W tym artykule dowiesz się o:
Rozgrywająca: Agata Michalewicz (MKS Dąbrowa Górnicza)
Od początku bieżącego sezonu rozegranie nie jest mocnym punktem MKS-u. Kolejne porażki zdają się to potwierdzać. W ostatnim ligowym pojedynku dąbrowianki wyraźnie przegrały 0:3 z Polskim Cukrem Muszynianką Muszyna, przy czym rywalki zanotowały aż 16 bloków!
Podstawową rozgrywającą w tym spotkaniu była Agata Michalewicz, która jeszcze w pierwszym secie została zmieniona przez Ewelinę Tobiasz. Choć Michalewicz powróciła na boisko w drugiej partii (a kolejną rozpoczęła w wyjściowym składzie), to nie poprawiła swojej gry.
Atakująca: Julia Kavalenka (Poli Budowlani Toruń)
Torunianki przegrały 0:3 z Chemikiem Police. Zespołowi Mirosława Zawieracza brakowało siły ataku, jego podopieczne kończyły akcje z niemal dwukrotnie mniejszą skutecznością niż rywalki. W tym elemencie zawiodła ta, która z racji pozycji ma kończyć najtrudniejsze piłki. Kavalenka wykorzystała zaledwie 5 z 18 piłek, 4 razy została zablokowana i popełniła 1 błąd.
Środkowa: Gabriela Polańska (Grot Budowlani Łódź)

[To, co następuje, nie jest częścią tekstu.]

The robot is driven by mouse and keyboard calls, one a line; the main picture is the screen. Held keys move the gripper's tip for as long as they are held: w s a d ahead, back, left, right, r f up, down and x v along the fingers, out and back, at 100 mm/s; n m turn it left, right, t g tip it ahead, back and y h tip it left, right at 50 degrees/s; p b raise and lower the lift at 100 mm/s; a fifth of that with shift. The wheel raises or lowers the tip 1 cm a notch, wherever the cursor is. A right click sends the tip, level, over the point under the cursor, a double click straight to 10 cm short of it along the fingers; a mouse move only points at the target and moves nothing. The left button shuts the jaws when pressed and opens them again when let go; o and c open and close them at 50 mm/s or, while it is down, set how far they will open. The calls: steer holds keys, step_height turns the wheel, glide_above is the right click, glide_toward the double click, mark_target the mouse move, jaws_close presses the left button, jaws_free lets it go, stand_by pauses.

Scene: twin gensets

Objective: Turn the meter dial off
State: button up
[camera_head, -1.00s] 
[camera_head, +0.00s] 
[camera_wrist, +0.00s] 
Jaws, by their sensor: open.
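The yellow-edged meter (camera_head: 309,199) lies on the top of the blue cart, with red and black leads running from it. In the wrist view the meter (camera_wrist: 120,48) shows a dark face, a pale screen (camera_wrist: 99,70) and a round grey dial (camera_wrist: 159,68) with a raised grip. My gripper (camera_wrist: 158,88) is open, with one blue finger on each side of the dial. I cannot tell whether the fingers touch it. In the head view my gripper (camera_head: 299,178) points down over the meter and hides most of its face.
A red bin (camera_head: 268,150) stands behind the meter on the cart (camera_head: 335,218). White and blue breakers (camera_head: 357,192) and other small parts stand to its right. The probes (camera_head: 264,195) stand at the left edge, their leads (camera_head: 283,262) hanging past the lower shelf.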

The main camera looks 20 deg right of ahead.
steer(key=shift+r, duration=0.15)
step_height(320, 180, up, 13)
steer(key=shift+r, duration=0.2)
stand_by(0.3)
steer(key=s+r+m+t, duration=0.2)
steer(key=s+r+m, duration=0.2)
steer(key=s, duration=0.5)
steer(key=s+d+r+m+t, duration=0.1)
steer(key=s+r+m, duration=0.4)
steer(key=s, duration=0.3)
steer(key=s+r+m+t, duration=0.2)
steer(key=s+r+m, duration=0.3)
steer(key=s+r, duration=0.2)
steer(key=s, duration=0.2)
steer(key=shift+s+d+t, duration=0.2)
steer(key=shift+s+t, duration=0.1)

Łódzka drużyna pokazała się ze złej strony, przegrywając 0:3 z BKS-em Profi Credit Bielsko-Biała. A Polańska zagrała poniżej poziomu do jakiego nas przyzwyczaiła. Choć zanotowała dwa bloki, to w ataku była zupełnie nieefektywna, skończyła bowiem tylko 1 z 11 piłek (popełniła przy tym 1 błąd i dwukrotnie została zablokowana).
Środkowa: Justyna Wojtowicz (KSZO Ostrowiec Świętokrzyski)
Do głównych zadań środkowych należy blokowanie, a Justyna Wojtowicz zanotowała "pusty przebieg", czyli nie zaliczyła ani jednego skutecznego bloku. Równie źle spisała się w ataku, kończąc 1 z 7 piłek. Nic dziwnego, że po dwóch setach meczu z Legionovią Legionowo (porażka KSZO 0:3) już nie pojawiła się na boisku.
Przyjmująca: Hana Cutura (Grot Budowlani Łódź)
Doświadczona przyjmująca znów pokazała się ze złej strony, po raz drugi z rzędu Cutura znalazła się w Antyszóstce kolejki Ligi Siatkówki Kobiet. Spotkanie z BKS-em rozpoczęła w podstawowym składzie, ale na dobre zeszła z boiska w trakcie drugiego seta. W ataku miała 29 proc. skuteczności (4/14, 3 błędy, 1 blok), a gorzej wypadła w przyjęciu, popełniając 1 błąd na 9 odbiorów, notując 22 proc. dokładnego i 11 proc. perfekcyjnego odbioru.
Przyjmująca: Ilona Gierak (Impel Wrocław)
W meczu z Eneą PTPS-em Piła wrocławianki nie zdołały ugrać nawet jednego seta. Oczekiwania zawiodła kapitan i zarazem najbardziej doświadczona spośród Impelek: Ilona Gierak. Skończyła tylko 2 z 11 piłek w ataku (18 proc. skuteczności), a w przyjęciu na 15 prób popełniła 1 błąd (33 proc. dokładnego i 13 proc. perfekcyjnego odbioru). Po drugim secie Gierak już nie wróciła do gry.
Libero: Kinga Drabek (MKS Dąbrowa Górnicza)
Dąbrowianki niezmienne plasują się na dnie ekstraklasy (ostatnie miejsce w tabeli, bilans meczów 1-13). W spotkaniu z Polskim Cukrem Muszynianką poza problemami na rozegraniu, ich mocnym punktem nie było również przyjęcie. Drabek zanotowała 13 odbiorów i 3 błędy (38 proc. dokładnego i 15 proc. perfekcyjnego odbioru). Podstawowa libero MKS-u rozegrała tylko dwa sety, od trzeciej partii zmieniła ją Kamila Colik.